I wore my homemade red-and-pink fleece pajama bottoms, and you don’t get to see them, mostly because I was too lazy for the picture.
Pajamas again–I told you I’d get a lot of mileage out of those!–and Frances wore the nightie I made her last year, plus her mom-made raincoat and bat-wing t-shirt for our jaunt to the book club. Tag this one Mom-Made May ’14, and I think it still works. Also, Frances loved her shirt and wore it happily all day. Yay for sewing with knits! I have two more t-shirts cut out for her.
V1266 top to bottom. Fingers crossed, we won’t be able to wear long-sleeved shirts in this part of the country for much longer, so I thought I should get it in.
I’ll stop commenting on the goofiness of the Fashion Selfies now, but please know that I am thinking it. So goofy! Yet is a communal sort of goofiness that all the MMMers take part in at least partially, so here I am, being dutifully goofy with the goof-crowd. In spirit.

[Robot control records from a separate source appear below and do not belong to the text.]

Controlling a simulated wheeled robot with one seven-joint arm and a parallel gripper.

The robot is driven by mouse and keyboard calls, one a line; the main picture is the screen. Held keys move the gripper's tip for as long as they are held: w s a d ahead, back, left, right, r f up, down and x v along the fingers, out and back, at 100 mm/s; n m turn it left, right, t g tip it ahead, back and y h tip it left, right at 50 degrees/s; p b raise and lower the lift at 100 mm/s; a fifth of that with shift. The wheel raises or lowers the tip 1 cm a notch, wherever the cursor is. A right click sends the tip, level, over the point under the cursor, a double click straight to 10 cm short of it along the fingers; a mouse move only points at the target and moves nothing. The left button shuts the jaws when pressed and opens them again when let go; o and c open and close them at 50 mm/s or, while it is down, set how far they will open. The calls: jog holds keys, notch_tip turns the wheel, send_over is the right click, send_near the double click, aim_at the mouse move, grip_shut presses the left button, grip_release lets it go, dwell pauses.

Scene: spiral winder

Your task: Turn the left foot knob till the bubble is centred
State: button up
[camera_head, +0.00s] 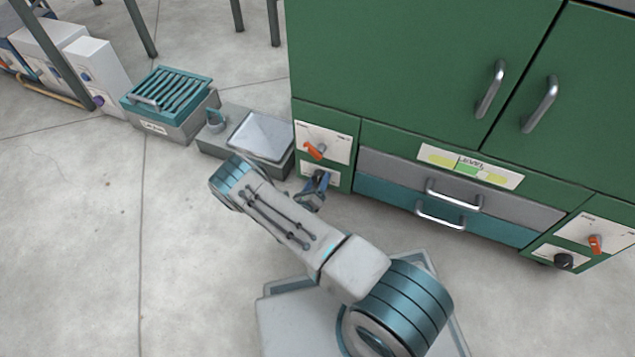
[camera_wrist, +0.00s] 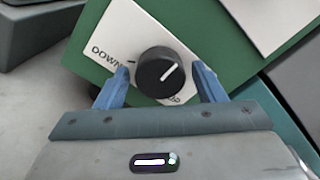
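The left foot knob (camera_wrist: 160,73) is black and round with a white pointer line, on a white plate (camera_wrist: 119,36) marked "DOWN" on the left and a partly hidden word at lower right. In the wrist view my gripper (camera_wrist: 160,80) has its two blue fingers on either side of the knob. The left finger is close to its edge and a gap shows at the right finger, so contact is unclear. In the head view my gripper (camera_head: 318,184) is at the cabinet's lower left and hides the knob.
The green cabinet (camera_head: 400,70) has grey and teal drawers with metal handles. An orange lever (camera_head: 315,150) sits above the left knob. A right black knob (camera_head: 563,261) and orange lever (camera_head: 595,244) are at lower right. A grey tray (camera_head: 262,136) stands left of the cabinet.

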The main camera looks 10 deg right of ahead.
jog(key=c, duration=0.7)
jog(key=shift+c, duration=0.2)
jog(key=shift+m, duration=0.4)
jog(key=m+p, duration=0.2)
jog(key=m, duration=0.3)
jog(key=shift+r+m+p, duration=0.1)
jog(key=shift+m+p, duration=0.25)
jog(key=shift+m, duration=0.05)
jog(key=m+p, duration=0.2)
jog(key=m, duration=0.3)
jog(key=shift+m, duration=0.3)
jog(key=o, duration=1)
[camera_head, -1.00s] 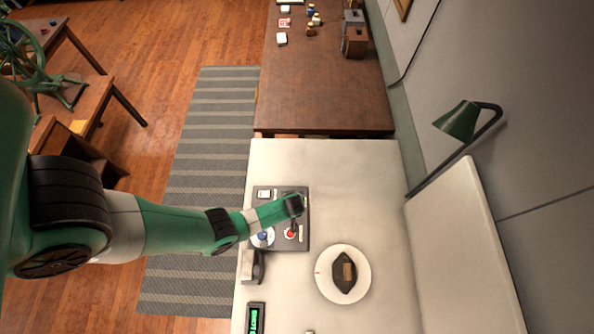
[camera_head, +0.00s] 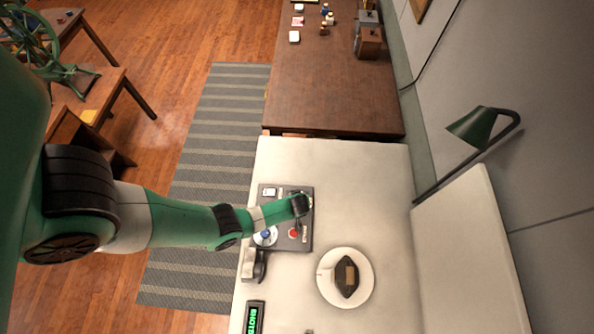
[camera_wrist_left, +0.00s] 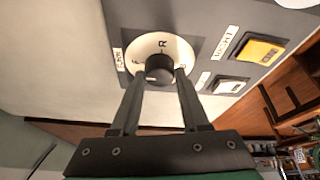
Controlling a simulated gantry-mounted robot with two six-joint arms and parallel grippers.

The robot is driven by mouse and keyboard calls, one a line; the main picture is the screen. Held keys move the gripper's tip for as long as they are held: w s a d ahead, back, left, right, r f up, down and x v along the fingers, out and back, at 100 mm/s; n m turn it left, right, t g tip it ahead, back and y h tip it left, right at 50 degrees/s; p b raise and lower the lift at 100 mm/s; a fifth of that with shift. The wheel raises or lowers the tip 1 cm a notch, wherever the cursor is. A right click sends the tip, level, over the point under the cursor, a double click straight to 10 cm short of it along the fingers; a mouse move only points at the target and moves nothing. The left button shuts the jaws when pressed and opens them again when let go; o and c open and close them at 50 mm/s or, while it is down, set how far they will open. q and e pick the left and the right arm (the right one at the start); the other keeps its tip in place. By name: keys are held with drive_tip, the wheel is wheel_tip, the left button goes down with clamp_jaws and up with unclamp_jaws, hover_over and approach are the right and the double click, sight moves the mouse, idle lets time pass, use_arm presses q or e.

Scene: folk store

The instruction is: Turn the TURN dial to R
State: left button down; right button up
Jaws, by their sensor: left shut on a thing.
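The TURN dial shows in the left wrist view as a dark round knob (camera_wrist_left: 160,63) on a white disc (camera_wrist_left: 146,45) with printed letters. The R is at the disc's far side, beyond the knob. The word TURN is on a label (camera_wrist_left: 118,60) left of the disc. My left gripper (camera_wrist_left: 159,77) is shut on the knob, one finger at each side. A small pale mark shows on the knob's near side; I cannot tell surely where the knob points. In the head view my left gripper (camera_head: 300,206) is over the dark control panel (camera_head: 306,243) and hides the dial.
The panel also bears a yellow button (camera_wrist_left: 258,51), a white button (camera_wrist_left: 228,86), a blue knob (camera_head: 265,235) and a red control (camera_head: 294,233). A white plate (camera_head: 365,291) with a dark object and a green display (camera_head: 254,318) are nearby. A lamp (camera_head: 476,127) stands right.

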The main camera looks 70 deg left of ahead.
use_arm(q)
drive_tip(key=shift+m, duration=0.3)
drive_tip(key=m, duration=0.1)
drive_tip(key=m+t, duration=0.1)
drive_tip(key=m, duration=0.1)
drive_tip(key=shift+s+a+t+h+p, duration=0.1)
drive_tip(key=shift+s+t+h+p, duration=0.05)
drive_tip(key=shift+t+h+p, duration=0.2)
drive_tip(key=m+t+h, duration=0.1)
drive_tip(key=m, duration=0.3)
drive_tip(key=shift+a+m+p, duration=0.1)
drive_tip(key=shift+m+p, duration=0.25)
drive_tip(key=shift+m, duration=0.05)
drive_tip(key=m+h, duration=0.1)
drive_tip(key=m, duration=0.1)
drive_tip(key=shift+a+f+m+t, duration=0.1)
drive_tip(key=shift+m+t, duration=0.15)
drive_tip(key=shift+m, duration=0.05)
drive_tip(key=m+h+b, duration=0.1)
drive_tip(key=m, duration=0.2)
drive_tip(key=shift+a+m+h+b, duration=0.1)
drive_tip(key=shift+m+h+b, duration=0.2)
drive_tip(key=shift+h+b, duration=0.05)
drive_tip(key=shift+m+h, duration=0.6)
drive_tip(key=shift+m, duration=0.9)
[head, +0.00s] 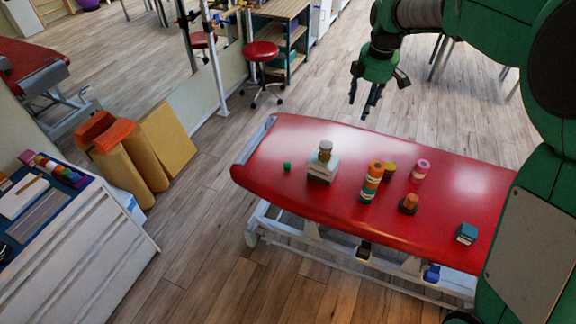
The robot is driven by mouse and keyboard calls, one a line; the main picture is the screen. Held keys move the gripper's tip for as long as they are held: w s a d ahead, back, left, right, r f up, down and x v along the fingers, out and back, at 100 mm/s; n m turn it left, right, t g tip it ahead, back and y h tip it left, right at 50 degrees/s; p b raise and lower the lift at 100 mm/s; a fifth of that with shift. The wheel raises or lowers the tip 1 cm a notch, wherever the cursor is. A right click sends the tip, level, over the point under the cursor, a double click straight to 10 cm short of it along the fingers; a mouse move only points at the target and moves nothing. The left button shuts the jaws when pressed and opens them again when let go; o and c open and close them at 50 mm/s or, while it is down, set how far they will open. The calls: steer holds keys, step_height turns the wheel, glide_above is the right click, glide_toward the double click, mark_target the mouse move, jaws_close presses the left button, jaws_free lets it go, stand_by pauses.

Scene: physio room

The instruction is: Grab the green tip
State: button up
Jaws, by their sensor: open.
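A small green piece (287,166), the only thing here that looks like the green tip, sits by itself near the left end of the red treatment table (265,185). My gripper (360,108) hangs open and empty, fingers pointing down, above and beyond the table's far edge in the picture. It is up and to the right of the green piece and well apart from it. Nothing hides the green piece, but it is too small to show detail.
Right of the green piece stands a white box (322,171) with a small jar (325,150) on top. Further right are an orange-and-green cylinder (372,172), a pink-topped cylinder (420,171), a brown-based piece (409,204) and a teal box (467,233). The table's left end is mostly clear.

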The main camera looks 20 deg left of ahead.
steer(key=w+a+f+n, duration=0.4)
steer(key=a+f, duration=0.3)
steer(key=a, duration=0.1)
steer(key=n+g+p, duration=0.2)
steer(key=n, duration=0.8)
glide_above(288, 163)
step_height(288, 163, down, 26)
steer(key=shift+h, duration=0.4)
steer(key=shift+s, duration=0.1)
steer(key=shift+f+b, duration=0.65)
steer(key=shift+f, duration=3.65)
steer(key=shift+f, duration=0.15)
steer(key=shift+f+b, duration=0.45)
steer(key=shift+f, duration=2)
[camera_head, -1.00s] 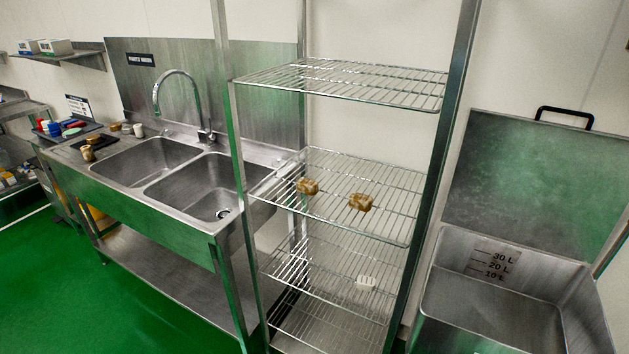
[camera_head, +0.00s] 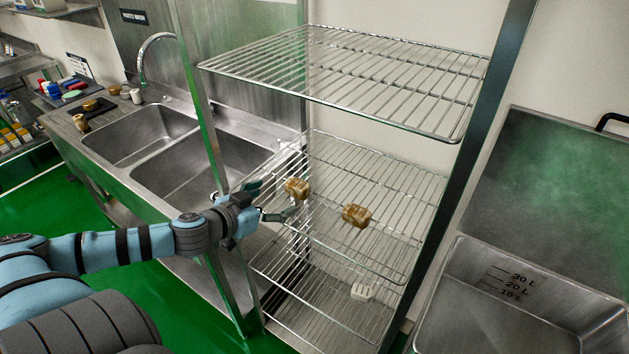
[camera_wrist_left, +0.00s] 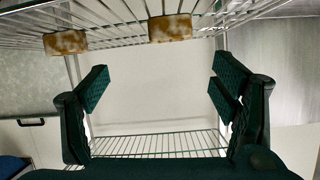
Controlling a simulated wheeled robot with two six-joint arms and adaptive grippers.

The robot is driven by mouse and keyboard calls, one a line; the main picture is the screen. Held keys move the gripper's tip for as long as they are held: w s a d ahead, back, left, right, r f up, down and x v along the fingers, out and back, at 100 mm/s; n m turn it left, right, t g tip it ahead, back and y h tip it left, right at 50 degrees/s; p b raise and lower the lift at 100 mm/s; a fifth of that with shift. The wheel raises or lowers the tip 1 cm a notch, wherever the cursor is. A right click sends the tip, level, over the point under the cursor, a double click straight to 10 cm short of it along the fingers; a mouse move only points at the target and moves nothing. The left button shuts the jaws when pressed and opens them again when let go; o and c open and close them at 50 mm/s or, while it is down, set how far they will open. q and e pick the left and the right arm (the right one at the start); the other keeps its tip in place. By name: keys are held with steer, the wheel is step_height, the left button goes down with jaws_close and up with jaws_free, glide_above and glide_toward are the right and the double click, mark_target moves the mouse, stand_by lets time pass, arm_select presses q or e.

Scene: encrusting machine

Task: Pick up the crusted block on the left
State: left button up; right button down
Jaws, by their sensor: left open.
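The left crusted block (camera_head: 297,188) is a small brown, mottled piece on the middle wire shelf (camera_head: 400,185) of the rack. A second crusted block (camera_head: 356,215) sits to its right on the same shelf. My left gripper (camera_head: 276,200) is open and empty at the left side of the rack, just left of the left block. The left wrist view looks upside down. There the left block (camera_wrist_left: 170,28) lies at the top centre and the other block (camera_wrist_left: 65,42) at the upper left, both beyond the open fingers (camera_wrist_left: 158,88). My right gripper is not in view.
The upper wire shelf (camera_head: 350,75) is above the blocks, and a rack post (camera_head: 205,140) stands left of them. A white item (camera_head: 362,291) is on a lower shelf. A double sink (camera_head: 200,170) is at left, and an open steel bin (camera_head: 520,320) is at right.

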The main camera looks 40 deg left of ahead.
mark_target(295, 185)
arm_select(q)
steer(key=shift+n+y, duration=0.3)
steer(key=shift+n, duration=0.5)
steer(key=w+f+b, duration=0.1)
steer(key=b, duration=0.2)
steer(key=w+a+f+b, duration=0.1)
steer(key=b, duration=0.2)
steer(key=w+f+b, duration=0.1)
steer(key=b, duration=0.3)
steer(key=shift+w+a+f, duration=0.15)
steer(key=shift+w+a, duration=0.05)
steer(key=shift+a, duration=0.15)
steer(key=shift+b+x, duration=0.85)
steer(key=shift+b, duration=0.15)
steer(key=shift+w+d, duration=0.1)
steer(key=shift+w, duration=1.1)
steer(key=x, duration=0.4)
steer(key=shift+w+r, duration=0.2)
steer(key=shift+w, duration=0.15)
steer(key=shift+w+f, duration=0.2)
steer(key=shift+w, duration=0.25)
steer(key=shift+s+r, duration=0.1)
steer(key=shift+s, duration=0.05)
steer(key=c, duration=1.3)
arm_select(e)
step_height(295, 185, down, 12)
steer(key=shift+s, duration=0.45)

I’m not thrilled with how the shoulders turned out on the shirt, but otherwise I love the pattern and the finished product. The ridiculously pouffy sleeves are just the kind of thing I love, and with the concealed front buttons and self-covered buttons on the sleeve, plus the pleats on the back of the sleeves and at the cuffs, it all adds up to a very fun shirt. If only Vogue didn’t believe that anyone over a size 8 must want to be swathed in sheets of fabric, because I cut out my size according to the pattern envelope and, despite that it was supposed to be semi-fitted, it was way too baggy at first. Too much ease. Next time I’d take a size or two off of the pattern, and even then maybe fit the waist down a bit.
Day 6 & 7
Ok, not strictly true. Handmade PJs at home, and my new leather work bag. But that’s it. Two rushed mornings = no time to look into my closet and ponder how to incorporate my handmade wearables into functional workwear in new and surprising ways. But I’ll be wearing the handmades again Thursday and Friday, if only because I need to show off the crochet sweater that is finally (finally!) done.